Requirements: Tally up the lines that include "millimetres" and state that number by itself.

--- Records for this exercise ---

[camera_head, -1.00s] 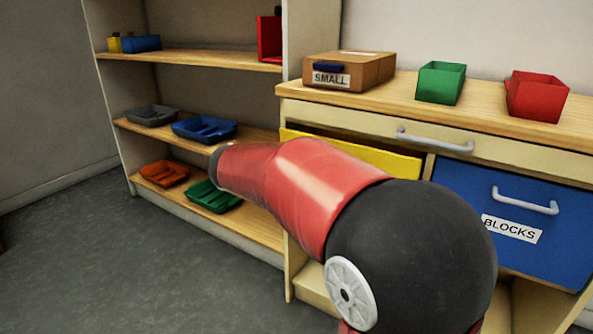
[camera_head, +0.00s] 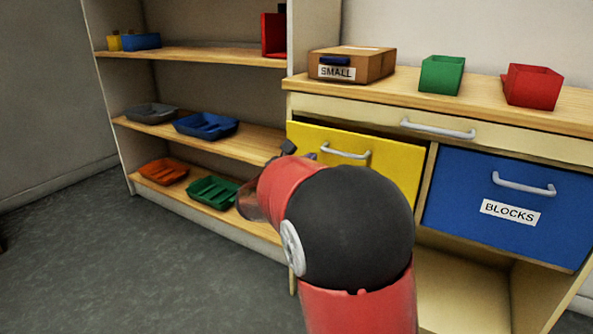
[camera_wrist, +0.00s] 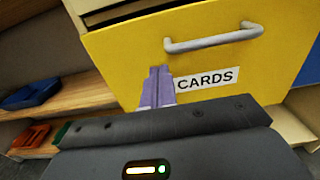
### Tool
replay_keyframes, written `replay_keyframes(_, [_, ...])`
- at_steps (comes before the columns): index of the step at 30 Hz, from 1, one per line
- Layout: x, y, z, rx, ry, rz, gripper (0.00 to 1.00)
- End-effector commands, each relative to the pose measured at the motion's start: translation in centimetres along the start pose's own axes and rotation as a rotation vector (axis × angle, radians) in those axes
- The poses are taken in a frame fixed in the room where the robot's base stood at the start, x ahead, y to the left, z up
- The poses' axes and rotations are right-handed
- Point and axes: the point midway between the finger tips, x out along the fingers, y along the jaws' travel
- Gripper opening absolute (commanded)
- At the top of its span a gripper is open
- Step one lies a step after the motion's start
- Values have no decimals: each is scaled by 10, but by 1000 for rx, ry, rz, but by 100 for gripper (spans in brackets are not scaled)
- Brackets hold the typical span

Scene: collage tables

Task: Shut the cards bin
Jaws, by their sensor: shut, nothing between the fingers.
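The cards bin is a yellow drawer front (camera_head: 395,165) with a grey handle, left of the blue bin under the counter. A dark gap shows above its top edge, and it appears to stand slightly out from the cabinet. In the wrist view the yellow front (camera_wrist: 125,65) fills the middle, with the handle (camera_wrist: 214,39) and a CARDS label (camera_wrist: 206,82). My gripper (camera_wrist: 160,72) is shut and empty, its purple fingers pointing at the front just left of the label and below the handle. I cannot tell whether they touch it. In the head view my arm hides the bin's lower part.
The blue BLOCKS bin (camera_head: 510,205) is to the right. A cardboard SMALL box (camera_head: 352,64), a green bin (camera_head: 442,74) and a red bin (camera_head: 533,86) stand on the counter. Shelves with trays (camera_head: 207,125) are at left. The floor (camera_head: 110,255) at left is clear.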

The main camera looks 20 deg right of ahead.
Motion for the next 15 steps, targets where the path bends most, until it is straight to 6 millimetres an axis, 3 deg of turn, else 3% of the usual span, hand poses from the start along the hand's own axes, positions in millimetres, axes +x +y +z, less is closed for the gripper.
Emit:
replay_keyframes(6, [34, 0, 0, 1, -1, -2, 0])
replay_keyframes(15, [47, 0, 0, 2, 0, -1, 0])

---
--- Records for this exercise ---

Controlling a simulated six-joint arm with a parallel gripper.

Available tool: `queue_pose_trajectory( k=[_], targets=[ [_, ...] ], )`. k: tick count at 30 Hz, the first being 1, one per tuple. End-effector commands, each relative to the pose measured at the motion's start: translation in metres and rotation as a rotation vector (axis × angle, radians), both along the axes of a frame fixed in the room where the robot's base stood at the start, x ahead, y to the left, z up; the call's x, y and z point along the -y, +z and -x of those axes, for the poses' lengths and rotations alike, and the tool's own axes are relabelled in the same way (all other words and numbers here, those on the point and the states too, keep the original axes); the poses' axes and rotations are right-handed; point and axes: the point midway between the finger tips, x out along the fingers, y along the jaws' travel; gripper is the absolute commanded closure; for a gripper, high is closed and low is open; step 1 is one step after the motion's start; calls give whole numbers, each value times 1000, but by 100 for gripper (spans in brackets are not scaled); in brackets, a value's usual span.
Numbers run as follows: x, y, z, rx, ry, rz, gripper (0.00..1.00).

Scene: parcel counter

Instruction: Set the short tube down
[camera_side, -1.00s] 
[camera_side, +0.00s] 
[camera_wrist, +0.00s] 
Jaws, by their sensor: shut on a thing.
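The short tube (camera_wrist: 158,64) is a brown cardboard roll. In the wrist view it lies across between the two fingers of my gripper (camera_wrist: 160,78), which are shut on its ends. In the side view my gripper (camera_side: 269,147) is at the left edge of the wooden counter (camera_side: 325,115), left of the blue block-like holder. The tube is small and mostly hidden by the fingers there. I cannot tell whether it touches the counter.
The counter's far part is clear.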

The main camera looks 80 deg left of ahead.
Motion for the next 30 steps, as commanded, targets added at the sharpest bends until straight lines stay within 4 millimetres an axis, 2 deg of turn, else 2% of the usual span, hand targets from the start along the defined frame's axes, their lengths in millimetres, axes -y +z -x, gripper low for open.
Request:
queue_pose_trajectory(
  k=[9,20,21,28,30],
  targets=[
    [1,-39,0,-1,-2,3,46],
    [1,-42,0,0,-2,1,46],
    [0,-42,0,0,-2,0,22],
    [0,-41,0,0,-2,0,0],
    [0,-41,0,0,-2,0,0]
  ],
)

---
--- Records for this exercise ---

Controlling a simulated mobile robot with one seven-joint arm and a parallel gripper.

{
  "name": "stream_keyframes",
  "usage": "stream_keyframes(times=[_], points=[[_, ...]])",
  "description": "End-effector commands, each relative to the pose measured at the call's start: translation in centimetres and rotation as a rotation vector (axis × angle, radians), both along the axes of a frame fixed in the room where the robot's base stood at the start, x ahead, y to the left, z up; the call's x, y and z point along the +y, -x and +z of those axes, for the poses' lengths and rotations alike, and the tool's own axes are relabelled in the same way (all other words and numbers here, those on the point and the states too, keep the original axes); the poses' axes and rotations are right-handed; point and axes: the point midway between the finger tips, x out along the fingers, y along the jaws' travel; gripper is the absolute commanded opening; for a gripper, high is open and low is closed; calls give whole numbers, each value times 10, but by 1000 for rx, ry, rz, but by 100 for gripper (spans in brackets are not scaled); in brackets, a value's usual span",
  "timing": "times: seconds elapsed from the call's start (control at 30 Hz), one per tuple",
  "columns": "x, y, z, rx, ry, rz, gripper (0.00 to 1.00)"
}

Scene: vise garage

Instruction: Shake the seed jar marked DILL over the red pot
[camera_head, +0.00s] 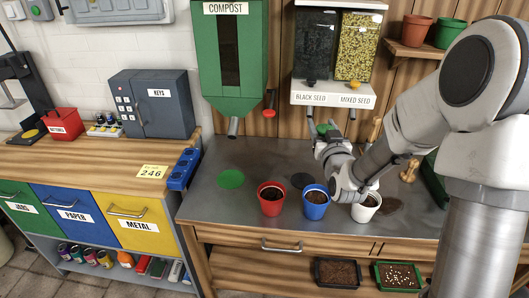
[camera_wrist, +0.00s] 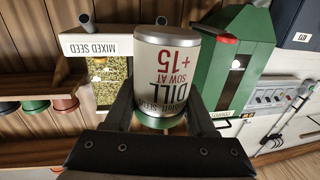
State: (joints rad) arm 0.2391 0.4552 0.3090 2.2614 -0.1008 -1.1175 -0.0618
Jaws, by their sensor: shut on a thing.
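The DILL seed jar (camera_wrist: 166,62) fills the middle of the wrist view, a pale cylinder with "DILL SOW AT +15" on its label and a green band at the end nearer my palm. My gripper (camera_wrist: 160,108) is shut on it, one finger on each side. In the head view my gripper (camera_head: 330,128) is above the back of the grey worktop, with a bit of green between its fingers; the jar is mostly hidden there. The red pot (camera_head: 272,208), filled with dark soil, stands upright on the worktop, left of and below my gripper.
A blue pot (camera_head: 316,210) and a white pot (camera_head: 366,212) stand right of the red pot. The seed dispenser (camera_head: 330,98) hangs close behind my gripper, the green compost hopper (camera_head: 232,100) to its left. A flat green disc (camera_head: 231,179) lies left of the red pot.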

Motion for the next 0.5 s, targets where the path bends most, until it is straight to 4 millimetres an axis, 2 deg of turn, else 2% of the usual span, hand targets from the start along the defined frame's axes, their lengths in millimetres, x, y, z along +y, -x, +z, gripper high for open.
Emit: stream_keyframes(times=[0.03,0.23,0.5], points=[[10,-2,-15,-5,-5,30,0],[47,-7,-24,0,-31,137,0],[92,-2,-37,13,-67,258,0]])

---

Exercise solution: 3